Then there’s talent acquisition acquisition and retention:

  • New integrations with LinkedIn simplify sourcing candidates by providing a more efficient recruiter experience. The integrations include automated sourcing, candidate search, referral recommendations and recruiter system connect. The integrations with LinkedIn also should help HR retain employees by growing their internal talent pool, increasing internal mobility and enhancing career development opportunities.
  • Smart sourcing allows recruiting teams to go beyond standard job profile matching to consider factors such as likelihood to accept, predicted performance and expected tenure.
  • My Brand strengthens employee engagement by helping employees hone skills and build personal brands by driving collaboration and enabling mentor recommendations.

And for HR:

  • Self-learning risk management with advanced HCM controls is designed to lower the cost of regulatory compliance, prevent fraudulent payments and increase the separation of duties by detecting access anomalies and strengthening security and data privacy.
  • Strategic workforce planning allows HR to be become more proactive in planning and optimizing the workforce, assessing talent and skills gaps, visualizing predicted impact on headcount and cost, and structuring the organization to support today’s pace of change in business.
  • The HCM Experience Design Studio is intended to increase employee satisfaction and HR productivity by creating employee experiences that align with company culture and enabling HR to configure, personalize and simplify processes without help from IT.

Oracle HCM and the Usage Gap

Another topic that’s high in Oracle’s thinking is continued rumblings of what He described as “a gap between the rate of which employees are adopting new technology and the rate of which enterprises are deploying new technology.” It’s the same story most IT professionals have heard dozens of times: Employees are increasingly impatient with being saddled without outmoded tools at work when they’re using simpler, more powerful devices at home. “In our daily lives, we’re all using Siri and Alexa and Google maps to navigate through our day,” He said. “But when you come to work, oftentimes we’re still using really outdated technology, and this is impacting the way people do work and their ability to be productive.”

Not only that, she echoed the words of many a recruiter when she said that dynamic impacts an organization’s ability to attract candidates “because they don’t want to join a company that’s not on the leading edge of technology, especially for the younger generation.”

Oracle, she said, approaches its product development with the idea of technology being an enabler—user needs should drive the tools rather than the tools drive user needs. Businesses, she believes, have always cared about employees, but now the labor market has forced them to pay more attention to how work getting done aligns with how employees live their lives outside of company time.

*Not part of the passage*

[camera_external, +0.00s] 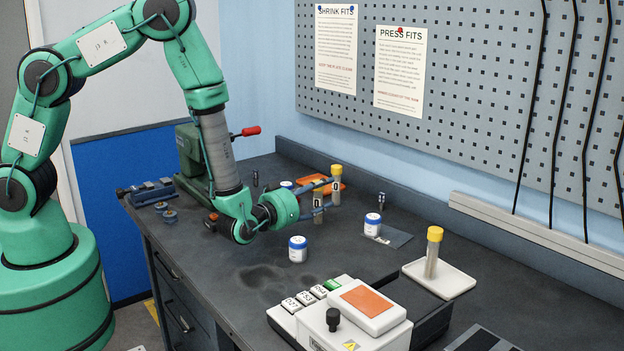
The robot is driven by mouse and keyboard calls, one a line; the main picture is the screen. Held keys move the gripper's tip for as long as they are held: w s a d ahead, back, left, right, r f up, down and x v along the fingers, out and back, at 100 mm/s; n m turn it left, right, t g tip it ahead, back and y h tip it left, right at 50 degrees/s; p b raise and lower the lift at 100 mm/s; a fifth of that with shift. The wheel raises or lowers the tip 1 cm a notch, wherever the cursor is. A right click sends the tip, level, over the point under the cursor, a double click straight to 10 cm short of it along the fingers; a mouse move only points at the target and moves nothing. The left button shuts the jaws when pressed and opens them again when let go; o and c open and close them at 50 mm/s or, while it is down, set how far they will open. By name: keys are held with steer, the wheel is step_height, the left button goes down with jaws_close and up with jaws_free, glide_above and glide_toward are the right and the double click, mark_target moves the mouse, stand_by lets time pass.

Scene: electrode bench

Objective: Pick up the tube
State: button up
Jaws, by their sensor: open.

“Employees today are so overwhelmed by all these different tools and technologies. What they want is a decluttered experience, and that’s why we have structured our innovation around how can we make work simpler, how can we make work smarter and how can we make work change faster, make it more agile so we can adapt to the way people work.”

For the last several years, Oracle has discussed advanced technology, such as AI and machine learning, in a way that’s subtly different from other vendors. As Gretchen Alarcon, group vice president for Oracle’s HCM strategy, told the HCM Technology Report earlier this year, the company is more focused on embedding better capabilities into its products on an ongoing basis rather than trumpet each new feature. Emily He made the same point. As far as Oracle is concerned, “the main thing is a really embedding AI in our workflow,” she said. “So using AI to recommend key decisions and recommended next actions.”